Die Regierung versucht neuerdings, die Verbreitung von Waffen im Land mittels strengerer Gesetze einzudämmen – hat sie womöglich Angst vor ihrem eigenen Volk? Dessen Unmut über steigende Preise, ungerechte Verteilung von Chancen und Ressourcen zwischen Nord und Süd, fragliche staatliche Ansprüche auf Land und Bodenschätze, Verstöße gegen die Pressefreiheit etc. etc. wächst stetig, und äußert sich vermehrt in Form von Demonstrationen und Streiks. Bis jetzt sind die Proteste relativ friedlich verlaufen. Meine Bitte ans Christkind: dass es so bleibt, oder gar besser wird, wenn das noch auf den Wunschzettel passt...

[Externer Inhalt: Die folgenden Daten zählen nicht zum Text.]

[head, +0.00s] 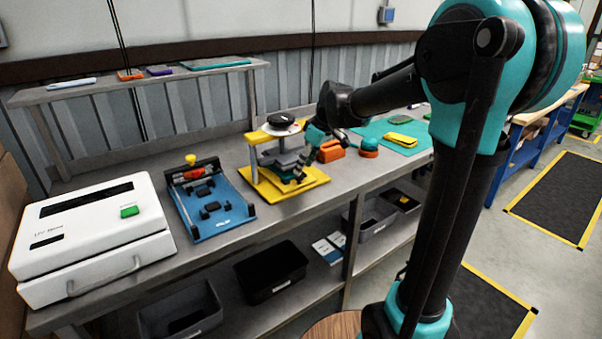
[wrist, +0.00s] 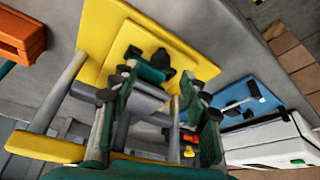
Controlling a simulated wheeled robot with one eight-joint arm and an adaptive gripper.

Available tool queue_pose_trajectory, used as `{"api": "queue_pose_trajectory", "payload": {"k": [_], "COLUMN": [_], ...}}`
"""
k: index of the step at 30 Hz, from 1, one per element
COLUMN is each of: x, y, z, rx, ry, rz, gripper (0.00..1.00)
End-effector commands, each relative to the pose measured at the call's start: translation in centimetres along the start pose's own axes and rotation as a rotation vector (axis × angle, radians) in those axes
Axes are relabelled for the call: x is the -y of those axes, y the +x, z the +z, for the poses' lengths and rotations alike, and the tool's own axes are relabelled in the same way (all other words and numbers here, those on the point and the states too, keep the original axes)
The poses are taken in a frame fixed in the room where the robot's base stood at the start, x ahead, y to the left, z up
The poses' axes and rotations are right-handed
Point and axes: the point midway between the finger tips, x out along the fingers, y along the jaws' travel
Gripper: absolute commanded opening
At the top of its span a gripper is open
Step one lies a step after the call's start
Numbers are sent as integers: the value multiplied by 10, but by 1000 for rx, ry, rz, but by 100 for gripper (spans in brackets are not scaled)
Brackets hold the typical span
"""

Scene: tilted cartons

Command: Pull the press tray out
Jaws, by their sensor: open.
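The press (head: 256,137) stands on the bench in the head view, with a yellow frame, a white disc and a black knob on top. Its yellow tray or base plate (head: 315,178) shows low at the front. In the wrist view a yellow plate (wrist: 190,58) lies beyond the fingers, with a dark handle-like part on it, beside a grey post (wrist: 66,92). My gripper (wrist: 160,105) is open, its green-padded fingers apart and close to that dark part. I cannot tell whether they touch it. The gripper partly hides the press in the head view.
A blue fixture (head: 212,208) and a white box-like machine (head: 92,237) stand left of the press. An orange block (head: 331,151) and a teal mat (head: 411,133) lie to its right. Dark bins (head: 270,272) sit on the lower shelf.

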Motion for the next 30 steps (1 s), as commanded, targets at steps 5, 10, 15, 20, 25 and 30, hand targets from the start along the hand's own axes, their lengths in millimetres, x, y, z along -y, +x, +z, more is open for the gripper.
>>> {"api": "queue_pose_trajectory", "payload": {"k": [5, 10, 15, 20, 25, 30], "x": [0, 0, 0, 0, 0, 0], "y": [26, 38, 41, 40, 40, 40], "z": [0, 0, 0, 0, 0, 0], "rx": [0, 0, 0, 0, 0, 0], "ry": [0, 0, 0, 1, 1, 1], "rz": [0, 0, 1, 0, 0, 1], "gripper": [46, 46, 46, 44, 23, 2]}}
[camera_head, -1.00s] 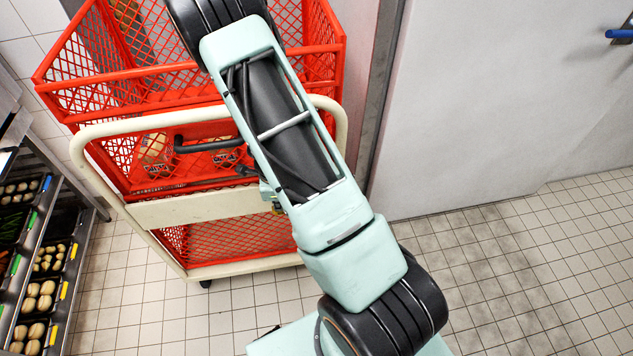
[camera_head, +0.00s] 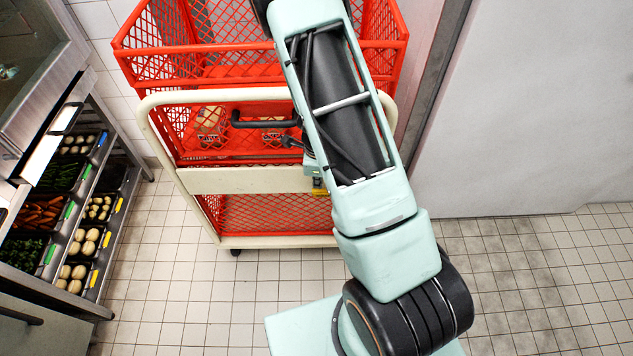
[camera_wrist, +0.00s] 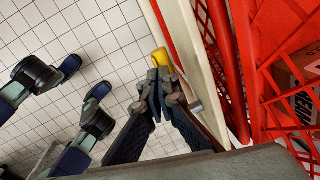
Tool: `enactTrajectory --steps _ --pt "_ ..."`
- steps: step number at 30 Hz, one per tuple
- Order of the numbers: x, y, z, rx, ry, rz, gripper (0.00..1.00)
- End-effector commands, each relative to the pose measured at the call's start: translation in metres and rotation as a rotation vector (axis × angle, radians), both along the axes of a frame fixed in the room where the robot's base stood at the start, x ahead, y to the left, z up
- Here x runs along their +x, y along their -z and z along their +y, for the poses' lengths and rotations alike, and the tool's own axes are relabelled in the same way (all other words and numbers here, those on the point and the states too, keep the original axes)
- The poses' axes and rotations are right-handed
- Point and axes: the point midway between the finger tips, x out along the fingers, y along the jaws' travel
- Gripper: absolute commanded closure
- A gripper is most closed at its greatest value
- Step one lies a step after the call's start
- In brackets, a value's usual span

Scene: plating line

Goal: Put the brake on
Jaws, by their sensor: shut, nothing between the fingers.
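The trolley has a cream frame (camera_head: 250,180) and red mesh baskets (camera_head: 200,65). A small yellow part (camera_head: 319,190), likely the brake, shows at the trolley's near side beside my arm. In the wrist view, the yellow part (camera_wrist: 161,60) is just beyond the fingertips, beside the cream frame (camera_wrist: 185,45). My gripper (camera_wrist: 158,88) is shut and empty, with its tips close to the yellow part; I cannot tell whether they touch. My arm hides the right part of the trolley front in the head view. One dark caster (camera_head: 235,252) shows under the trolley.
A steel rack (camera_head: 100,250) with trays of vegetables stands on the left. A pale wall panel (camera_head: 540,110) is on the right, behind the trolley's side. The tiled floor (camera_head: 190,290) in front is clear. Packages (camera_head: 210,118) lie in the red basket.

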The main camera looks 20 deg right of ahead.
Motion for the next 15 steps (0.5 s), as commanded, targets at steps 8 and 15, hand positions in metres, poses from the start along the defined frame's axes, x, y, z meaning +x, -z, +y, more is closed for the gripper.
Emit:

Ihr dürft aber nicht glauben, dass ich euch die Weihnachtsstimmung verderben will – ganz im Gegenteil! Ich wünsche euch von ganzem Herzen Friede, Freude und Florentiner! Genießt den Advent und denkt an mich, wenn ihr Lebkuchen eßt oder „O Heiland reiß' die Himmel auf“ singt...





Donnerstag, 15. November 2007

Parallelgesellschaft

Es gibt unter den Bewohnern Sana’as eine besonders exotische Gruppe, die ich in den letzten Wochen anlässlich zweier Events genauer studieren durfte: die Ausländercommunity.
Obwohl die meisten Zuwanderer schon seit Jahren hier leben, bevorzugen viele den Kontakt mit ihresgleichen, anstatt sich intensiv um Anschluß an die Mehrheitsgesellschaft zu bemühen. Dem geschulten Ethnologinnenblick springt vor Allem ihr nostalgisches Festhalten an teils skurrilen und für Außenstehende unverständlichen Ritualen und Traditionen ins Auge, die selbst in den jeweiligen Herkunftsländern umstritten sind. Und während nach Außen hin die Regeln und Konventionen des Gastlandes respektiert werden, spielen sich bei den internen Zusammenkünften oft Dinge ab, die im Jemen eindeutig als verwerflich gelten...

Bestes Beispiel hierfür ist der Stellenwert, den Alkohol hierzulande unter den Ausländern einnimmt. Dessen Omnipräsenz in Europa grenzt ja auch schon fast ans Zwanghafte, was mir erst so richtig auffällt, seitdem ich hier bin. Aber in der hiesigen Expat-Community hat hat sich ein regelrechter Alkohol-Kult entwickelt – ob dieser Sakralisierungsprozeß eine neue Diasporareligion hervorbringen wird, ist unter Experten noch umstritten. Fest steht aber, dass hier ordentlich gesoffen wird - ob aus Protest gegen die allzu konservative jemenitische Gesellschaft, aus Heimweh, Langeweile, Einsamkeit... ich weiß es nicht.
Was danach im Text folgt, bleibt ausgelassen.